Let’s break it down with love + sarcasm.

🥂 1. It’s okay to enjoy the holiday AND acknowledge the real history.

You can love cranberry sauce and also understand colonial violence. These two things can coexist without you combusting.

💅 2. Gratitude doesn’t have to be performative.

If you’re grateful for leggings with elastic waistbands, say that.

🍷 3. You are allowed to be thankful AND exhausted.

Especially if you are the designated “family emotional support human.”

👑 4. America has messy origins — but so do we.

Sometimes healing starts with acknowledging the truth, not hiding behind a cute narrative.

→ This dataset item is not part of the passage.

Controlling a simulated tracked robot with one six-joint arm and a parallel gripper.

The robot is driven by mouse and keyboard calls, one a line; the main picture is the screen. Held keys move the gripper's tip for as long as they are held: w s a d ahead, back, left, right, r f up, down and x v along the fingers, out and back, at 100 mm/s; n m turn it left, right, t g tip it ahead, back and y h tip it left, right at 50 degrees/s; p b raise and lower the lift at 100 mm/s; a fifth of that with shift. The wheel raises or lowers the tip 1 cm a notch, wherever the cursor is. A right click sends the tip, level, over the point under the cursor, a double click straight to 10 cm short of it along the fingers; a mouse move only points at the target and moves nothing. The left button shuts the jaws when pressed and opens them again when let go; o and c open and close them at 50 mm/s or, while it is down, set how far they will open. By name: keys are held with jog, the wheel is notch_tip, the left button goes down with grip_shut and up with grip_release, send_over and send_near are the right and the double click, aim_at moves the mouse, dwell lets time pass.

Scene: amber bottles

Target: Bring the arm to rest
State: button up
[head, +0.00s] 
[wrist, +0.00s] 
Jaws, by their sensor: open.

💋 What Thanksgiving Really Says About Us Now

Thanksgiving today is less about Pilgrims and more about:

  • who shows up,
  • who doesn’t,
  • who brings drama,
  • who brings dessert,
  • and who quietly judges the stuffing.

But deep down, it’s a reminder that:

You deserve a life worth celebrating — even if the world feels heavy. Even if your relationships are confusing. Even if your turkey is dry as my boyfriend, the specimen after you send him to emotional Dick Jail™.

The Modern Takeaway 

Thanksgiving today is about rewriting the narrative — just like you’re rewriting:

  • your financial future
  • your independence
  • your relationship boundaries
  • your storytelling empire
  • your entire damn life

You’re not the Pilgrims. You’re not even the turkey. You are the woman hosting the modern feast — aware of history, honest about the mess, but still showing up, still creating beauty, still building something worth sharing. And that — is the real Thanksgiving story we should be telling.